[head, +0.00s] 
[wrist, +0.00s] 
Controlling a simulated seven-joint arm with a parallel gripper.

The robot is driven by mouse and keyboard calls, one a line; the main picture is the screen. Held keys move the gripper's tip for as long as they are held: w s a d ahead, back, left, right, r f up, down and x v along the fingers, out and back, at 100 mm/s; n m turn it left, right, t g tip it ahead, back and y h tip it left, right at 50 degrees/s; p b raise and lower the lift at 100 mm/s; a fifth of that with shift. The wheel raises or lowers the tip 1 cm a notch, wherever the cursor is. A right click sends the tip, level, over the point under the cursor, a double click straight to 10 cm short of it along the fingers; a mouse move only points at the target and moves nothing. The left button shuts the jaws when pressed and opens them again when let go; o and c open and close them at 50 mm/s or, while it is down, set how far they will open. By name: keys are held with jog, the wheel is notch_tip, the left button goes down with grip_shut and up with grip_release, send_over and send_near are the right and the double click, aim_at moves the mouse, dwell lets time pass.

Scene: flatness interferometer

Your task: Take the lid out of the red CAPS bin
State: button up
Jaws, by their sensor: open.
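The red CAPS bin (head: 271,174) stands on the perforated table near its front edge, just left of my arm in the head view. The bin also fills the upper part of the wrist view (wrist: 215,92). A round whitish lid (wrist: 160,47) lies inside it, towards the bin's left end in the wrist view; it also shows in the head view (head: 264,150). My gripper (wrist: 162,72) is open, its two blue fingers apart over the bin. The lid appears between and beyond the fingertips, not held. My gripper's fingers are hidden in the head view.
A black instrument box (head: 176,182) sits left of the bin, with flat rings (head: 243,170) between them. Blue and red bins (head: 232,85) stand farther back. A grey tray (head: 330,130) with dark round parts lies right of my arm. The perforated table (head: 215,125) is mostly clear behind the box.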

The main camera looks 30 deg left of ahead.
-*-
TASK INSTRUCTIONS
In the listing above, reproduce the first line and each one after it through the line that contains "Controlling a simulated".

WORKED SOLUTION
[head, +0.00s] 
[wrist, +0.00s] 
Controlling a simulated seven-joint arm with a parallel gripper.

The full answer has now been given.